Je travaille à l’ancienne et je relève le défi.
L’entrée en guerre des États-Unis décrétée par Trump seul, pour désenvaser l’attaque d’Israël sur l’Iran, ne révèle pas seulement l’impasse dans laquelle Netanyahou a enfermé son pays : elle sonne l’alarme de la généralisation de l’inhumanité et de la loi du plus violent sur la planète. Nous avons ici déjà débattu du régime iranien. Autant qu’on puisse s’opposer au régime des mollahs, il revient de toute façon seulement à la population civile de ce pays, c’est-à-dire au peuple iranien, de déterminer sa forme gouvernement, pas à Israël, pas aux États-Unis, pas à l’Union européenne, pas à la France, et pas par la force. (Mme Soumya Bourouaha applaudit.) Sinon, on ne fait qu’amplifier le chaos, les souffrances et les ressentiments. L’Afghanistan, l’Irak, la Libye… Cela ne vous a pas suffi ? Sous prétexte qu’elle détiendrait l’arme nucléaire, déstabilisant ainsi la région tout entière, l’Iran a été attaqué.

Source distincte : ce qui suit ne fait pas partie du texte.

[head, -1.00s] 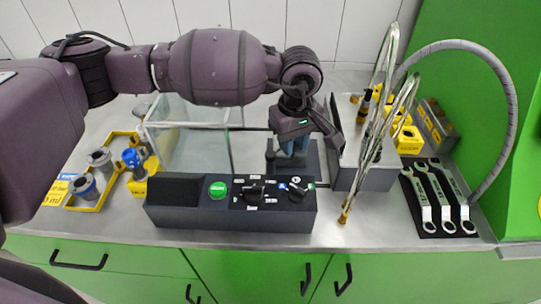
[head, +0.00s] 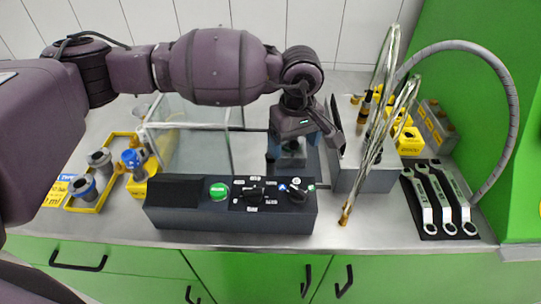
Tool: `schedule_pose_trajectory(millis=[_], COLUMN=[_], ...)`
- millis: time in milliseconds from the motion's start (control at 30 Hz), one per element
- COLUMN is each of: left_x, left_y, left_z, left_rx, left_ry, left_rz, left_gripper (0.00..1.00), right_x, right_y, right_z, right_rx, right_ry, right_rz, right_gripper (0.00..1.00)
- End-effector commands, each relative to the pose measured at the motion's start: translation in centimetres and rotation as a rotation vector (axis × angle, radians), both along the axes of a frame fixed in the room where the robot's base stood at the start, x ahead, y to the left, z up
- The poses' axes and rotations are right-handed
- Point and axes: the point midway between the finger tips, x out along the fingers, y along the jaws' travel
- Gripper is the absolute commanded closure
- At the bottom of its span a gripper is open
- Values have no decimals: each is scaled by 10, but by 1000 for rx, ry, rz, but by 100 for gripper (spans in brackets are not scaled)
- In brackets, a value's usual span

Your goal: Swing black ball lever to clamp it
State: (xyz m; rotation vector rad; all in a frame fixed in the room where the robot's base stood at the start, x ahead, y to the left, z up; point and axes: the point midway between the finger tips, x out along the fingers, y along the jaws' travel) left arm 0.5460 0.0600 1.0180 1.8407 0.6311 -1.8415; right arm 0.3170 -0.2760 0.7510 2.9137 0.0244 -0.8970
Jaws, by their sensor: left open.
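My left gripper (head: 291,156) comes in over the bench behind the control box and points down. The fixture stands on a dark base plate (head: 309,167). I cannot clearly make out the black ball lever; the gripper and wrist cover much of the fixture. I cannot tell whether the fingers touch anything. My right gripper is not in view.
The control box (head: 232,217) with a green button and knobs stands in front. A clear glass enclosure (head: 200,155) is left of the gripper. Hoses (head: 374,150) hang close on the right. Wrenches (head: 440,205) lie farther right, and a yellow tray (head: 97,208) is at left.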

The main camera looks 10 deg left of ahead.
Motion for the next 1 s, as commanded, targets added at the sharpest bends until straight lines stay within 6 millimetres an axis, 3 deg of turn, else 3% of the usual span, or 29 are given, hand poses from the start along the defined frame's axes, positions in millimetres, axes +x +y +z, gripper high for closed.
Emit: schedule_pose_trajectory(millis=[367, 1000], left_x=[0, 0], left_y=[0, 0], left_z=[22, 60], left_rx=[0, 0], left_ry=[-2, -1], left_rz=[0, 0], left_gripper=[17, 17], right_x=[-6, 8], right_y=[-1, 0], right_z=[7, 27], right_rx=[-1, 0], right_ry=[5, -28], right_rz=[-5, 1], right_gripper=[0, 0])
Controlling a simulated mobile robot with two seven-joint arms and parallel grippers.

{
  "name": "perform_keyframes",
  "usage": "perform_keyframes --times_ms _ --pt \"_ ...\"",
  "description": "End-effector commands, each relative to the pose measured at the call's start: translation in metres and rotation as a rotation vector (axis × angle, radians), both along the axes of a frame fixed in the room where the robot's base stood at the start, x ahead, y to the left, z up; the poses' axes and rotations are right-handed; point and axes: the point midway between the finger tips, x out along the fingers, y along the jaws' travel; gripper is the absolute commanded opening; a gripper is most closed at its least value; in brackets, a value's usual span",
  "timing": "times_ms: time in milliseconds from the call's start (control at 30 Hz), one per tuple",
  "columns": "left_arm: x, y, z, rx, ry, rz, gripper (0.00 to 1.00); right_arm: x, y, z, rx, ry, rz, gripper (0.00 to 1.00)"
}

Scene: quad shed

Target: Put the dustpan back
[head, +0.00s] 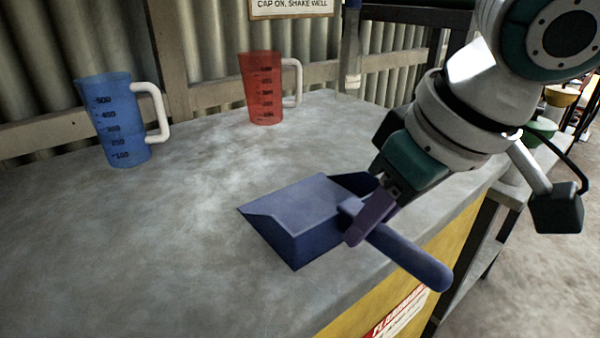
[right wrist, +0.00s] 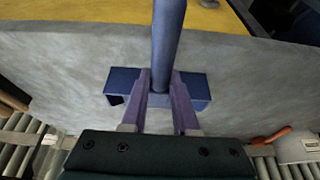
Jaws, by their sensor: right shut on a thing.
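The blue dustpan (head: 308,217) is at the front right part of the grey worktop, its pan towards the left and its handle (head: 408,257) pointing to the lower right past the worktop's front edge. My right gripper (head: 362,222) is shut on the dustpan's handle close to the pan. In the right wrist view the two purple fingers (right wrist: 159,100) lie on either side of the blue handle (right wrist: 168,45). I cannot tell whether the pan touches the worktop. My left gripper is not in view.
A blue measuring jug (head: 120,122) and a red measuring jug (head: 262,90) stand at the back of the worktop (head: 150,240). A corrugated wall with wooden rails is behind them. The worktop's left and middle are clear. A yellow front (head: 400,290) drops below its edge.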

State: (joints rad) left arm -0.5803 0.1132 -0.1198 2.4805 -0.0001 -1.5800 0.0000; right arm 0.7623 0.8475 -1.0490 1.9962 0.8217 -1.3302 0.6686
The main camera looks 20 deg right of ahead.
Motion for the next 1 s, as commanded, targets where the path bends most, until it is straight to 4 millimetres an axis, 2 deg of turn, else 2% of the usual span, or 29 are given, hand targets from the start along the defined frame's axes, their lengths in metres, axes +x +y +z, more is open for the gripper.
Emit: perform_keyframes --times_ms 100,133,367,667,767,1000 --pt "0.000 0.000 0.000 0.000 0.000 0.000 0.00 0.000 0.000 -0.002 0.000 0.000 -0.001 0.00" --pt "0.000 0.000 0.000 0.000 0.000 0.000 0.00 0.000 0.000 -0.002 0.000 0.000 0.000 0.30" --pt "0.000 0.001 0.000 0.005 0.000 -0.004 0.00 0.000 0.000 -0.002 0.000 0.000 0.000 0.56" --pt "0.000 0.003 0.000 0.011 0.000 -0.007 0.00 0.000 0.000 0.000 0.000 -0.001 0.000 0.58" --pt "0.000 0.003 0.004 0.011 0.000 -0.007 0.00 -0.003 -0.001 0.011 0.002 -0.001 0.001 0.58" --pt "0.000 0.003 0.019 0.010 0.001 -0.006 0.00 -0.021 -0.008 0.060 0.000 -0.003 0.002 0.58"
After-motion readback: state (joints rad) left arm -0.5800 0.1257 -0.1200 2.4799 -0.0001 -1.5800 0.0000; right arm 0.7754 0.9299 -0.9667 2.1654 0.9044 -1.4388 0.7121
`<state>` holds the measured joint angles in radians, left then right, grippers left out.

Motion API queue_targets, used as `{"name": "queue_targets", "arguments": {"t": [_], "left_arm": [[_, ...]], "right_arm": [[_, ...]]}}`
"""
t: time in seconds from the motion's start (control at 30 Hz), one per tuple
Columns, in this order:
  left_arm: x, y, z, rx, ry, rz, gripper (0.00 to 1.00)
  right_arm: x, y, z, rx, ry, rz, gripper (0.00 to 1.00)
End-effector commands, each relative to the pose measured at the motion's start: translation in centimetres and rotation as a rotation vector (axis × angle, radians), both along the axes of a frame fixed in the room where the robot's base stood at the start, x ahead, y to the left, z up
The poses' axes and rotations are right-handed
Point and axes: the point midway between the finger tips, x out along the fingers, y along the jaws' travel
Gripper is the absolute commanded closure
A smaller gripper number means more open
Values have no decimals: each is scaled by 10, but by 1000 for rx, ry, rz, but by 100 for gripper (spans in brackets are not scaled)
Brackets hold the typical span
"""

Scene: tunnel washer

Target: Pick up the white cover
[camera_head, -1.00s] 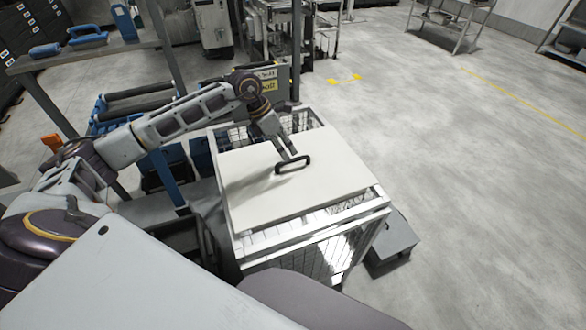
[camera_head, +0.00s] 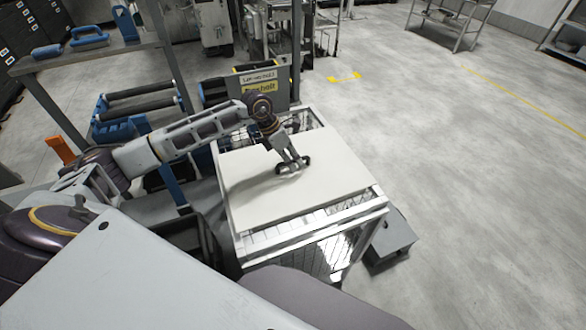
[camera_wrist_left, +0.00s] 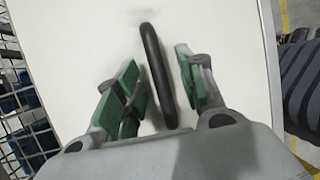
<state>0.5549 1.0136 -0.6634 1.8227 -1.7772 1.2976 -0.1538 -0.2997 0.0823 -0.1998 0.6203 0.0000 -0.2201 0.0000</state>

Rappelons ici quelques faits avérés et non supposés : seuls cinq pays ont le droit de détenir l’arme nucléaire dans le monde depuis des décennies – la France, le Royaume-Uni, les États-Unis, la Chine et l’URSS, maintenant la Russie. Ce droit s’accompagne d’une interdiction pour les autres pays de développer l’arme nucléaire, et ceux-ci doivent à ce titre se soumettre au contrôle de l’Agence internationale de l’énergie atomique. C’est ce que prévoit le droit international, en l’espèce le traité de non-prolifération des armes nucléaires (TNP) que l’Iran a ratifié, laissant donc l’AIEA diligenter ses contrôles. Cette agence, ainsi que la CIA, n’a pas trouvé de preuve tangible de l’existence d’un arsenal atomique en Iran.
Pourtant, et légitimement, le doute continue de planer. Quand on a un doute, on renforce les contrôles, on ne bombarde pas. Israël, quant à lui, détient l’arme nucléaire alors qu’il n’en a normalement pas le droit au regard du traité de non-prolifération – qu’il a donc décidé évidemment de ne pas ratifier. Et, bien sûr, il n’accepte pas d’être contrôlé par l’AIEA. Et que lui dit-on ? Rien. On fait l’autruche. D’autres États détiennent aussi illégalement l’arme atomique : le Pakistan, l’Inde et la Corée du Nord. Comme nous ne voulons pas permettre à d’autres pays de détenir cette bombe par respect du traité de non-prolifération, nous devrions tous y renoncer. C’est ce que propose le traité d’interdiction des armes nucléaires (TIAN). La France, les États-Unis et les autres sont invités à signer ce traité. Un monde sans arme est un monde avec moins de violence, et donc plus de paix.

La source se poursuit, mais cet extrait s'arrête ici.